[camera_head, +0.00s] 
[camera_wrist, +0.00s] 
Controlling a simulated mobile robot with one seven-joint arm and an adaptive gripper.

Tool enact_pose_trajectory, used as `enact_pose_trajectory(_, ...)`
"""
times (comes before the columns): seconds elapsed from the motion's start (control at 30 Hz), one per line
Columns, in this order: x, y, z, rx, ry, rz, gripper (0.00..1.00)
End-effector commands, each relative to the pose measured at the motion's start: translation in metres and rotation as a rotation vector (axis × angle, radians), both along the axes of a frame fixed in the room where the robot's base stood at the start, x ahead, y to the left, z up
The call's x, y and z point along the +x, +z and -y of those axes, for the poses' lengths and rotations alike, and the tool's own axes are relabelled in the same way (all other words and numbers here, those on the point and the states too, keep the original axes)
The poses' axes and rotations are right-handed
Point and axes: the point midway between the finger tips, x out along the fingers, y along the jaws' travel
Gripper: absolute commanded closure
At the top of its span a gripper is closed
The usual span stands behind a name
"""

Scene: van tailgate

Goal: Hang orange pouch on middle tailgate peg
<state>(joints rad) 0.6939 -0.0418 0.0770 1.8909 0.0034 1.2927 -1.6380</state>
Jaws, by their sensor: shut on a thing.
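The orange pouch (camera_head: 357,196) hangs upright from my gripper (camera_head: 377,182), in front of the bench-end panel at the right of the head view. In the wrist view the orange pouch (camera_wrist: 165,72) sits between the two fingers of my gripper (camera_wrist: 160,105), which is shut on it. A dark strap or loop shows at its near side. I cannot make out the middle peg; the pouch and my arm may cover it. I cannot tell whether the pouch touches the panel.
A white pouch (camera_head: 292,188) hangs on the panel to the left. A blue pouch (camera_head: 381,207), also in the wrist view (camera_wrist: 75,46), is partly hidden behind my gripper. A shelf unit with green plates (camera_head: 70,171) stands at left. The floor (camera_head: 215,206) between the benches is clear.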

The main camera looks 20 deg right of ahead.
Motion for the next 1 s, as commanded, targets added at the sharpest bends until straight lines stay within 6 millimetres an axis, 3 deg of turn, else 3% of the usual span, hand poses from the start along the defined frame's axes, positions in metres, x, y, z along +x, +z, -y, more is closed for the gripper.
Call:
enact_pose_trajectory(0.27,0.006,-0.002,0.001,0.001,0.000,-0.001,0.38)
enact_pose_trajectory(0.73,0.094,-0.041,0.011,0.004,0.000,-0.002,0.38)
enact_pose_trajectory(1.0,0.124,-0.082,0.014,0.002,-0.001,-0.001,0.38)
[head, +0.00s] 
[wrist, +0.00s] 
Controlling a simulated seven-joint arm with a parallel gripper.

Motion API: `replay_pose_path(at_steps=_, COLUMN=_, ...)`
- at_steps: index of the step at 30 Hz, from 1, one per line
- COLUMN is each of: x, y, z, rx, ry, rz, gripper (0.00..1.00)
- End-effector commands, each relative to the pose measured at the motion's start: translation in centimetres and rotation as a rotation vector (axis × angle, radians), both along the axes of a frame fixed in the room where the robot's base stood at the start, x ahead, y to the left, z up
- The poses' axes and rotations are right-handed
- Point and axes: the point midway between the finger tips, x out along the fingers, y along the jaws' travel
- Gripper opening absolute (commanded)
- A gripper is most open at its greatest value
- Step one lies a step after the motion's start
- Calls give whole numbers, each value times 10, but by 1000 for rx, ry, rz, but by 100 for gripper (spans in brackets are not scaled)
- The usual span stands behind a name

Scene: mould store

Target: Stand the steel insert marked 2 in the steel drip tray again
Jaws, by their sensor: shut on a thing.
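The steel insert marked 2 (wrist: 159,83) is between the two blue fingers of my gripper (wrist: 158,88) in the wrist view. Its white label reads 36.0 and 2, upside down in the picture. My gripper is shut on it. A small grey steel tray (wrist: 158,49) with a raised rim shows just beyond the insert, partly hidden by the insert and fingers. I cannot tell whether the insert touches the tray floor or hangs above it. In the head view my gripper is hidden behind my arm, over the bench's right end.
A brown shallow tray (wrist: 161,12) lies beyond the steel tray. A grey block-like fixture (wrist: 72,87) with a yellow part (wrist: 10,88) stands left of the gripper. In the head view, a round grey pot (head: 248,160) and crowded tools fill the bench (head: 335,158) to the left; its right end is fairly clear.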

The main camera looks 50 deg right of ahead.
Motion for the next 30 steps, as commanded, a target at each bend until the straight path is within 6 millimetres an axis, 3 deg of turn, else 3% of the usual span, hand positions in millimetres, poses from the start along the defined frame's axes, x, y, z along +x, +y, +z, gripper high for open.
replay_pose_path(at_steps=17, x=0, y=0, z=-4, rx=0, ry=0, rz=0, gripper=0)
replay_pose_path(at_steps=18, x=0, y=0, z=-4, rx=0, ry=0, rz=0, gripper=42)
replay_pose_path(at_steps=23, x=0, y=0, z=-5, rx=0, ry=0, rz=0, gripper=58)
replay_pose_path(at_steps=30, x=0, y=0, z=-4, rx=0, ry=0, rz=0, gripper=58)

========

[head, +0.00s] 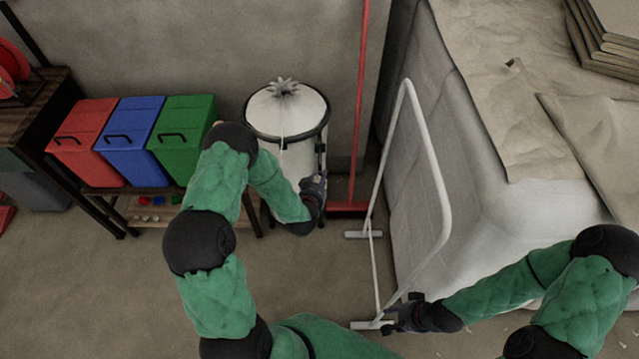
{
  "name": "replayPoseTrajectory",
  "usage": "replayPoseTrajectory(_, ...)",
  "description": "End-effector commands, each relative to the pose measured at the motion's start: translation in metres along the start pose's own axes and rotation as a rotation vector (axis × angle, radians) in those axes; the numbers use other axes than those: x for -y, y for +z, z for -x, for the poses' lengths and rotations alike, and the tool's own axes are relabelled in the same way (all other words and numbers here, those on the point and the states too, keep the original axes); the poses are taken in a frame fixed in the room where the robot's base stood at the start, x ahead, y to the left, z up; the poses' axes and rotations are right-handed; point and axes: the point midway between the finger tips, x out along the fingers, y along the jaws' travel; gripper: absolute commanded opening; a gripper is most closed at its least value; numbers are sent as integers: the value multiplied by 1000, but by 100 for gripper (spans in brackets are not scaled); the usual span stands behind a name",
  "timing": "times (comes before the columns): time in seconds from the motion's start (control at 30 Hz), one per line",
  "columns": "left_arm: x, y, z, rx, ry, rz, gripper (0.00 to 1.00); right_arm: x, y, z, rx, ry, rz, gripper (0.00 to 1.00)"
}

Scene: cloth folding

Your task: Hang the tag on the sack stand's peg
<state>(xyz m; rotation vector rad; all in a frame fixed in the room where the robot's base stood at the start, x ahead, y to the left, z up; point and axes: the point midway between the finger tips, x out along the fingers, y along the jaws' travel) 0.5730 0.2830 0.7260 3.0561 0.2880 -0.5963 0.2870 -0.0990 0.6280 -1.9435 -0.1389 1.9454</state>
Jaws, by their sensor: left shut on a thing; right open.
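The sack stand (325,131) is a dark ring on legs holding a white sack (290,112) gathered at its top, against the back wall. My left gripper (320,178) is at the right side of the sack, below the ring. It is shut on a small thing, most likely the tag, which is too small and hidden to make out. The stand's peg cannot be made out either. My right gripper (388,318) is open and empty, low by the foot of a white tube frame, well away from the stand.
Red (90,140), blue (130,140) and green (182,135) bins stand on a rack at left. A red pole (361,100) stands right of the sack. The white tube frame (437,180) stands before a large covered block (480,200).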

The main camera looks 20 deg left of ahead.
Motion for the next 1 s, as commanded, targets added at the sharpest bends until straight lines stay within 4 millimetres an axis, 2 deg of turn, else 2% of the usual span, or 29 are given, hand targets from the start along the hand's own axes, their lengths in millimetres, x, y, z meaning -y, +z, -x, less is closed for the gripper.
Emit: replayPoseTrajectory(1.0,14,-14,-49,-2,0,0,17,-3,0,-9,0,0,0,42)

========

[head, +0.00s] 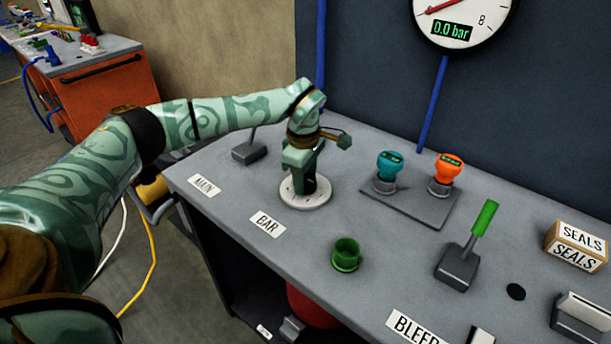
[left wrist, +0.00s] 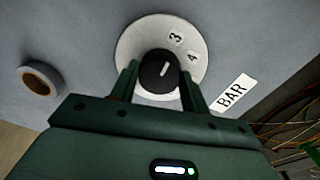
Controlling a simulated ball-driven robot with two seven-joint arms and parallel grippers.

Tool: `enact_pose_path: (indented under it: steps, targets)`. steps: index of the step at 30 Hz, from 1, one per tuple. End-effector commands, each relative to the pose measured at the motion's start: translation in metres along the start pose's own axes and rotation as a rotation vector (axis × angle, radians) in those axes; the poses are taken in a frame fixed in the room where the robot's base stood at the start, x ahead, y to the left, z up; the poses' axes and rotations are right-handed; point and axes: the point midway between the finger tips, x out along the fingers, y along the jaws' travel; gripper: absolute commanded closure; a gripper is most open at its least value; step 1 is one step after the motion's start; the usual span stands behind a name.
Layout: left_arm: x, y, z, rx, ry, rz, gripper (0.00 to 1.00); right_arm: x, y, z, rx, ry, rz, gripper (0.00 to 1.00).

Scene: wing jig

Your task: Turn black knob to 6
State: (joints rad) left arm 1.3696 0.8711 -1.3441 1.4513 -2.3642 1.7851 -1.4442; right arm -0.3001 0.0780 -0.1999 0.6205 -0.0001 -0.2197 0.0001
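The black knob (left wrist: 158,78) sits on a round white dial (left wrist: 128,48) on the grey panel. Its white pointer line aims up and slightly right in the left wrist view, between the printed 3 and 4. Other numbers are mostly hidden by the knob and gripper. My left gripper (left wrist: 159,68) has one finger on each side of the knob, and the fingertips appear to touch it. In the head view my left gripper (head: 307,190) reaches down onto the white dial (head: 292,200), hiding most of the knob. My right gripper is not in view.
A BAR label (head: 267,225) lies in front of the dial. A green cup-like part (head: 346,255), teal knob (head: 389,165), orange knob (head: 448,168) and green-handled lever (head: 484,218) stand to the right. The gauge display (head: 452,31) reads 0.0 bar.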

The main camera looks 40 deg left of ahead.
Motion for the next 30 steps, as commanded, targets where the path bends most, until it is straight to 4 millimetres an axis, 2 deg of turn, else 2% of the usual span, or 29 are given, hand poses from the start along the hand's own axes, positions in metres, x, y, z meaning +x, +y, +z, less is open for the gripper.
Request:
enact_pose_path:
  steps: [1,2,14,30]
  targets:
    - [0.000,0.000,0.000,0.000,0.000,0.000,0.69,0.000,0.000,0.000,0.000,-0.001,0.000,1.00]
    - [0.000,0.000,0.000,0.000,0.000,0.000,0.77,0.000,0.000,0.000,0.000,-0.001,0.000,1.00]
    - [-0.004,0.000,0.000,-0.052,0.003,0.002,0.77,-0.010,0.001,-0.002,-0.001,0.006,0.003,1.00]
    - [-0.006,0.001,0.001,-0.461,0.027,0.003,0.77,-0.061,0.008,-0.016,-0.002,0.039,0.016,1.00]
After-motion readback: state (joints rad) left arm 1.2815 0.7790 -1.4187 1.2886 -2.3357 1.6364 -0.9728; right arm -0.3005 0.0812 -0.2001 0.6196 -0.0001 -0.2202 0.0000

========

**Exercise brief:**
Give only the number of lines in the data that hold the string "Your".

**Exercise solution:**
2